DCR isn’t doing us a favor picking up the algae. DCR is simply following through on what Rick Sullivan achieved during his time as the head of DCR.

He was here. He understood. He smelled the stink and he did everything in his power to create a system that worked tirelessly against it. During his entire time at DCR, Sullivan fixed what had been broken for longer than a century. Even scientists said it couldn’t be done. Sullivan never took no for an answer.

When Sullivan left DCR to take over the environmental job for the governor, Lambert made it one year before everything Sullivan worked for collapsed miserably into a stink – a stench really – that had the entire North Shore of Boston remarking once again, how badly Lynn stinks and what a complete dump the place is.

Where were the employees and the head of the Lynn/Nahant DCR employees when the stench got so powerful it could cause residents to vomit? Where did they go? What were they doing? Shrugging their shoulders and saying nothing can be done or simply coming in, twiddling their fingers and complaining about overtime?

Something should have been done. Instead, nothing was done and might not have been done unless angry and threatening calls were made to Mr. Lambert who has come to understand what dereliction of duty is when it comes to DCR employees.

These people supposedly managing the well being of the Lynn/Nahant Reservation should be reprimanded, removed to another location or fired.

They’re useless and they proved it.

More importantly, they proved to marginalize everything good done by Rick Sullivan and they proved as well how easy it is for Mr. Lambert, again, to be used.

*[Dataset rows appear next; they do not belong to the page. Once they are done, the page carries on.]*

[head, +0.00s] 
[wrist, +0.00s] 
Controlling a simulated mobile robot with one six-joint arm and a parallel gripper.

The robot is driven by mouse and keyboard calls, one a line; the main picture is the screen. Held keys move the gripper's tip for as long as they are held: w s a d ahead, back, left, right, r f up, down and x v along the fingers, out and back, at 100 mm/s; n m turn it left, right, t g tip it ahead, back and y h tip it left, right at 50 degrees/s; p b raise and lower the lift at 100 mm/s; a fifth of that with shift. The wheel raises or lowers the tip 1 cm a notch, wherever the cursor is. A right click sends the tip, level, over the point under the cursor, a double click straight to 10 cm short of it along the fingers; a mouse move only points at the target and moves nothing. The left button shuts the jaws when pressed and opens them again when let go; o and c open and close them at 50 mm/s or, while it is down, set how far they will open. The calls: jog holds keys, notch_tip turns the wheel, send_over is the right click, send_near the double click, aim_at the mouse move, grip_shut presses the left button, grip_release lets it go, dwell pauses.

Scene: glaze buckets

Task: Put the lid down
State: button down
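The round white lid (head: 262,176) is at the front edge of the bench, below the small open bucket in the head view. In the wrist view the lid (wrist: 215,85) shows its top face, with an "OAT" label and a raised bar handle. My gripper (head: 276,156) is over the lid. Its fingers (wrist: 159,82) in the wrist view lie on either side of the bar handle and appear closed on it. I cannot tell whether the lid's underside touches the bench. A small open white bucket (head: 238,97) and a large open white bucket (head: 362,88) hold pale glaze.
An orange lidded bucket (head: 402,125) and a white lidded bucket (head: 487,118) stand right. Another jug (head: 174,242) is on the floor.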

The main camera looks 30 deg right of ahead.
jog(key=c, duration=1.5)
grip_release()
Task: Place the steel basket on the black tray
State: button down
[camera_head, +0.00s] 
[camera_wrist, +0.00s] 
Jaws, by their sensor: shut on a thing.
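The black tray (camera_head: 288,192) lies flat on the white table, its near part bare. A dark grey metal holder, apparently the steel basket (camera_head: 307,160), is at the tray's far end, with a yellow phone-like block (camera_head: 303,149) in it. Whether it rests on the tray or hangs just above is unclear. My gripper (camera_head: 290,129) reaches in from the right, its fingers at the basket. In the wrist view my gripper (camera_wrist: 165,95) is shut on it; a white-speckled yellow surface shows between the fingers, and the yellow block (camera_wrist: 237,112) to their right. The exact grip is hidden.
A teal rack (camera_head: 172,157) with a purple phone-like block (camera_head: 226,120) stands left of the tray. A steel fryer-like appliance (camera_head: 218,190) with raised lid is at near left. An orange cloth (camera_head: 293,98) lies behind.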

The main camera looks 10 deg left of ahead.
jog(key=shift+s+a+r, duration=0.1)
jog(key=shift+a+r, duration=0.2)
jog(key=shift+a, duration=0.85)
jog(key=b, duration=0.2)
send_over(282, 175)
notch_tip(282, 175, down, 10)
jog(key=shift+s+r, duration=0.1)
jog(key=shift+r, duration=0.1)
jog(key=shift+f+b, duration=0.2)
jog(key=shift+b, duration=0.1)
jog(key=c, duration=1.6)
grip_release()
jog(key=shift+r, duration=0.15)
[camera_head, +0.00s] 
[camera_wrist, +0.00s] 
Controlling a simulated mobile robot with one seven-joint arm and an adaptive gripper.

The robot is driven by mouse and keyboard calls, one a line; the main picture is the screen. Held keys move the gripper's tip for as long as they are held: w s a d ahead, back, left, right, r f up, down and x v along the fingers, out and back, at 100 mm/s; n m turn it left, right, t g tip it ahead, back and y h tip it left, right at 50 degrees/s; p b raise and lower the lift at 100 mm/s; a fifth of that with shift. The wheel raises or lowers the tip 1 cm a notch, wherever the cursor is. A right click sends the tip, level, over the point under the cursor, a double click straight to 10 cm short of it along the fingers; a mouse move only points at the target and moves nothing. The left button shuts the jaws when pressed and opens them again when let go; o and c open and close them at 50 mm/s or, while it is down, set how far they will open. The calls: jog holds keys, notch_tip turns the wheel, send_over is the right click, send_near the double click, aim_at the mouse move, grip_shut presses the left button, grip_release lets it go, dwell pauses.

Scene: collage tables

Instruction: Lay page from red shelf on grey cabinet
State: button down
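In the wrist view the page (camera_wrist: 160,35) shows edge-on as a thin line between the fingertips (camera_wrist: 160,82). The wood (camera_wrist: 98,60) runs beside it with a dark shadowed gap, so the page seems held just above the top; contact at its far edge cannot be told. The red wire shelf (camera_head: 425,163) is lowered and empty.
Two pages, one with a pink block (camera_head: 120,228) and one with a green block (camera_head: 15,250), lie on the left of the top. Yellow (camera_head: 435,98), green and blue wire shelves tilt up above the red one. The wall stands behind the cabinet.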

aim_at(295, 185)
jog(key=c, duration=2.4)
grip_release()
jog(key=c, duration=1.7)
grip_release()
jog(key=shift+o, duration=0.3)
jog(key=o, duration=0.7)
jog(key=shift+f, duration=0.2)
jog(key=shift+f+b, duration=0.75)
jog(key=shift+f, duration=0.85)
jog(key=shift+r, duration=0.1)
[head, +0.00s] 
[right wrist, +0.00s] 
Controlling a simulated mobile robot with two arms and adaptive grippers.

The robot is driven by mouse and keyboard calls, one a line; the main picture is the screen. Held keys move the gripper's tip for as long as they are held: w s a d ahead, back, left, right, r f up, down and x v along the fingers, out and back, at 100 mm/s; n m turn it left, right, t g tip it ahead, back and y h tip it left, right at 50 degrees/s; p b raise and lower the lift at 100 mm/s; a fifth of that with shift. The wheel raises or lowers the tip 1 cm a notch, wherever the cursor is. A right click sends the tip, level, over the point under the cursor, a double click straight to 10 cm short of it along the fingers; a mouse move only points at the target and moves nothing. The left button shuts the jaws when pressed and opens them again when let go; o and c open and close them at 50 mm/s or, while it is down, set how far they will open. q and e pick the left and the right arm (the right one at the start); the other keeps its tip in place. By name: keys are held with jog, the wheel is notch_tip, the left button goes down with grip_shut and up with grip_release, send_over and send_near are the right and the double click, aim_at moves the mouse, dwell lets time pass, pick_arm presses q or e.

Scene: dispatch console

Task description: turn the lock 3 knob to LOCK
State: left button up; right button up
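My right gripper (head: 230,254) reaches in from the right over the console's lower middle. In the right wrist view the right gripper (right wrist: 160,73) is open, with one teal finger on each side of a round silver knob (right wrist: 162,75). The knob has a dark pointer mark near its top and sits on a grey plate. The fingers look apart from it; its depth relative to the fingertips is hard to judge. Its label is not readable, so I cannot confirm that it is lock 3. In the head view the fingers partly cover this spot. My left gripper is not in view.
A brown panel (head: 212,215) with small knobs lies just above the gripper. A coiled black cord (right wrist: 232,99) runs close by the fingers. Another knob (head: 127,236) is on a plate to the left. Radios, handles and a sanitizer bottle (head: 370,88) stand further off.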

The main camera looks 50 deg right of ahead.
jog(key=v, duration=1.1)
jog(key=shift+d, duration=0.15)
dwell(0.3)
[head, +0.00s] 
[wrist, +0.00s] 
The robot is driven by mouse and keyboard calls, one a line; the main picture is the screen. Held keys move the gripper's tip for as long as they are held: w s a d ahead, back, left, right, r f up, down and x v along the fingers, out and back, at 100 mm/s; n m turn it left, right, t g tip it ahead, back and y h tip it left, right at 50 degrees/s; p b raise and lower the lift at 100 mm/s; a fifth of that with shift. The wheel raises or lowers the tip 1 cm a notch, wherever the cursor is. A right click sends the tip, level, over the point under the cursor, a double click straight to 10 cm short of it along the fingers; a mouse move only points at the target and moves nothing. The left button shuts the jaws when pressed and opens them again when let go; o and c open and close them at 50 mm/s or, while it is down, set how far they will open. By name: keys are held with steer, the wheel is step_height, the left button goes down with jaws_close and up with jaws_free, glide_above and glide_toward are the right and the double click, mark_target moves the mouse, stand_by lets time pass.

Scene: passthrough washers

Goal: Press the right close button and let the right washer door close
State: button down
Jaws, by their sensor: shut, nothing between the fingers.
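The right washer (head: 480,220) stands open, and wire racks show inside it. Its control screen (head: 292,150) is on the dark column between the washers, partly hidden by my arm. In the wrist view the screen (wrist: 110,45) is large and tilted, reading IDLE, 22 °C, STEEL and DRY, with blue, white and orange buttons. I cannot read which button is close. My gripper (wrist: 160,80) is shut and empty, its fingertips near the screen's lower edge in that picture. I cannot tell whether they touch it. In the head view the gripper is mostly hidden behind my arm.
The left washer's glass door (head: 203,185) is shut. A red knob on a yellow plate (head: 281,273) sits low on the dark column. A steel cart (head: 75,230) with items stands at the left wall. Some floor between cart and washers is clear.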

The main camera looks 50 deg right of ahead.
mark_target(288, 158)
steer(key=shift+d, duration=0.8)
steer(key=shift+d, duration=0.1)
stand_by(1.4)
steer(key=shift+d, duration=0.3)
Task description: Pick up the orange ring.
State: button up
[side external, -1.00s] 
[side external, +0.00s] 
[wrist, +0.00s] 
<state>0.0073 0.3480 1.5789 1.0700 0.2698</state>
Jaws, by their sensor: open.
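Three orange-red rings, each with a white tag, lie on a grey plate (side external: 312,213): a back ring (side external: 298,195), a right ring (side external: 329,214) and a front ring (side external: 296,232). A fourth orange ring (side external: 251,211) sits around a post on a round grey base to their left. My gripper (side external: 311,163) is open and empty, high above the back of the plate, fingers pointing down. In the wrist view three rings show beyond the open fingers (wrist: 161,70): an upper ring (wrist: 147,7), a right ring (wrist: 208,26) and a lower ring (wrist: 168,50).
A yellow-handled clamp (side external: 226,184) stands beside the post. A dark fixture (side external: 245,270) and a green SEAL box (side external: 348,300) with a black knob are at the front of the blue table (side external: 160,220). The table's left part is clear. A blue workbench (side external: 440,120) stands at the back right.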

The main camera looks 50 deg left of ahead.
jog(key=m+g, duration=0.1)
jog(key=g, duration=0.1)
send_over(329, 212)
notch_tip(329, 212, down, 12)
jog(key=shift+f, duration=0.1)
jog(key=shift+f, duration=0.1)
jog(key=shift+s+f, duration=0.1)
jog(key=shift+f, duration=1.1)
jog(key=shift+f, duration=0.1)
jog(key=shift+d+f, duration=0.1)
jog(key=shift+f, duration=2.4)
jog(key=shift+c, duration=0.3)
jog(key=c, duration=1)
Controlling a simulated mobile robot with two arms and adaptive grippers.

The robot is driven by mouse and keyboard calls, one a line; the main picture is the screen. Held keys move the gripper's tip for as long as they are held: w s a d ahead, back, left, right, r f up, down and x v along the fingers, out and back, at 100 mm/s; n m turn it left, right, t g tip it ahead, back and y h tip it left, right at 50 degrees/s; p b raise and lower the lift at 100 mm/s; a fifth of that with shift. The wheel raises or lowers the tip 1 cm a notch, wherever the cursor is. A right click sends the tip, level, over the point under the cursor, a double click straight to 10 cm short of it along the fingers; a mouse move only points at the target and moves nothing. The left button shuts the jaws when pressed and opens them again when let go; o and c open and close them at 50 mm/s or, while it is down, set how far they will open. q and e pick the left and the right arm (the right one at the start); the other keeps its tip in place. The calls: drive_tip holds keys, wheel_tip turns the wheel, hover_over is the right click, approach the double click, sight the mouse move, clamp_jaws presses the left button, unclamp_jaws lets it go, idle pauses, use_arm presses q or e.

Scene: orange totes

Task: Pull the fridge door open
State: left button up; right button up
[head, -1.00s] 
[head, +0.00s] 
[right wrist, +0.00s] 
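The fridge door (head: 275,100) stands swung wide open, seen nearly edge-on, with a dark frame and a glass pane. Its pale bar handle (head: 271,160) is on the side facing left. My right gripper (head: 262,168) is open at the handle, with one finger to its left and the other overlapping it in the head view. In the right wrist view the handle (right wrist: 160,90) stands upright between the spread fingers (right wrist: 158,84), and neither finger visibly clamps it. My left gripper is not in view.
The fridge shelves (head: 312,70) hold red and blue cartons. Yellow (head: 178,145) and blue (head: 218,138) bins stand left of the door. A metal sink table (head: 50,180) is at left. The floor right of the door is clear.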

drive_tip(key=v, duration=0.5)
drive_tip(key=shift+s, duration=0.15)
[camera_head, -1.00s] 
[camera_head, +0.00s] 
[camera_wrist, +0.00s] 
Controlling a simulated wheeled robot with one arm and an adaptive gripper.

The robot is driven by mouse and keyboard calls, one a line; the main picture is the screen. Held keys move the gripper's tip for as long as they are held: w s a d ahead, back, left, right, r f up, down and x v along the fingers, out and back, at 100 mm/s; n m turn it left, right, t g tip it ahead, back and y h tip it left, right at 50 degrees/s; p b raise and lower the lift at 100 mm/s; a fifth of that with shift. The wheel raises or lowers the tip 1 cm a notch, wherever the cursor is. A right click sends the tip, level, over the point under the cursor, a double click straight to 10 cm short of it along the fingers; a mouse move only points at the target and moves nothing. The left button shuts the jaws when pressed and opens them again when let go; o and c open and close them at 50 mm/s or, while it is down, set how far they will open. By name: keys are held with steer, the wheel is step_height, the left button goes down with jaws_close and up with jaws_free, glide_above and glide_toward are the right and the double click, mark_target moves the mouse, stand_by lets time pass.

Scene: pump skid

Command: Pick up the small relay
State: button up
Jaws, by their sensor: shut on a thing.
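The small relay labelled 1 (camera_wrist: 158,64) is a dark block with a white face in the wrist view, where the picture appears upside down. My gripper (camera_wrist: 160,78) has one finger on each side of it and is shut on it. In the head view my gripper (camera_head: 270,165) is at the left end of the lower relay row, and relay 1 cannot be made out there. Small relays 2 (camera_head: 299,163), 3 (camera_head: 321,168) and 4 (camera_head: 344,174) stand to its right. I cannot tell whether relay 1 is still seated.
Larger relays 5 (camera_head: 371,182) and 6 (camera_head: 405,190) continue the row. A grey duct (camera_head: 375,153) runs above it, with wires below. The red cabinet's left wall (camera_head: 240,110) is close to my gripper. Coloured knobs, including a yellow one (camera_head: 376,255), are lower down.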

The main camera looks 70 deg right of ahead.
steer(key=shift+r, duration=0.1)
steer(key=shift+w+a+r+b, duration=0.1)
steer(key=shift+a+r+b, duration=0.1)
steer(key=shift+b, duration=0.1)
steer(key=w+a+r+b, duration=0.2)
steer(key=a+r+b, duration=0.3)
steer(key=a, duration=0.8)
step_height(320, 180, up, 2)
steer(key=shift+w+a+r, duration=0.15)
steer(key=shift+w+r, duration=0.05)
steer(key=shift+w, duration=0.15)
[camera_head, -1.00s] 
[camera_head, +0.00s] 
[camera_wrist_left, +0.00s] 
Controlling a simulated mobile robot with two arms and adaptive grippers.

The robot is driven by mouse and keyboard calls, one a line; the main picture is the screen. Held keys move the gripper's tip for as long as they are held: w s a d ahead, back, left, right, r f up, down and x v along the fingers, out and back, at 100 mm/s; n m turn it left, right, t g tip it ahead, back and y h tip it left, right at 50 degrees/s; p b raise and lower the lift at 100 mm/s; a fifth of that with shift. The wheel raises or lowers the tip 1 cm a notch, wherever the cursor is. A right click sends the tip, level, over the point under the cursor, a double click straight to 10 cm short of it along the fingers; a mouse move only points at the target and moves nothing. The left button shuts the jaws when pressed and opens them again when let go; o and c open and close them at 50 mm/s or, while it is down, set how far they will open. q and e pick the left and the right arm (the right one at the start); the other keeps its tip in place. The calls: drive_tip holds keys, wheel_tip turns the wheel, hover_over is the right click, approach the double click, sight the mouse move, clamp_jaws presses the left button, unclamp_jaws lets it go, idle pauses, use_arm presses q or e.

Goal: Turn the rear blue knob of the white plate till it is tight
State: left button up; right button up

Mr. Lambert should come here now and then as Rick Sullivan did. But we’re told he’s just too busy to care about one of his major beaches – and he proved that recently without a doubt.

  • Mnahant

    thought dcr did a great job this year.  algae is uncontrollable comes and goes beach looked terrific red rock has never looked better.

  • psoreilly

    Algae washed up on the beach baking in the hot sun is clearly something that is controllable. And algae grows in excess largely from sewer overflows from leaky or illegal pipes which have yet to be tracked down and fixed. The beach grooming should continue.

  • Mnahant

    Algae found on lynn beach is formed in the north atlantic and is found on only eighy american beaches. In the nineteen ninetys m.i.t did a study and found no way to stop it.

  • Typical Mass Bull

    Don’t let facts get in the way of your assertion MNahant. You couldntbe more wrong. In fact “MIT had perfected a way of removing the algae.” (See Boston Globe article – Odious algae a summertime scourge for beachgoers By Steven Rosenberg, Globe Staff Correspondent, 7/14/2002/)

    Per the article:

    According to Cliff Goudey, a research engineer with the MIT Sea Grant

    College Program, MIT had perfected a way of removing the algae by

    placing a suction vacuum system at the water’s edge in 1994. Goudey

    drew up a proposal to establish a permanent removal program, with the

    algae being shipped to a Swampscott composting plant. At the last

    minute, he said, the MDC withdrew the contract because it wanted

    proprietary rights over the suction vacuum.

    ”I always thought the real problem was that the MDC was trying to

    avoid the issue and that they really didn’t want a solution,” said

    Goudey. ”If they had a practical solution they would be forced to

    remove it.”

    ”This is a delicate issue,” said DiPietro, acknowledging that the

    Commonwealth wanted to own the rights to MIT’s invention.

    After 1994, the MDC abandoned any active attempts to remove the algae

    from its beaches in Nahant and Lynn.

  • psoreilly

    Whales are also formed in the North Atlantic, and if they washed up on a public beach and caused a stink I’d want them cleaned up too.

    I think nutrient run off certainly causes excess algae growth and there is a CSO (combined sewer overflow) problem. And perhaps Deer Island outflow is really the root problem.

    But regardless of the cause, taking the algae off the beach seems to be a workable solution.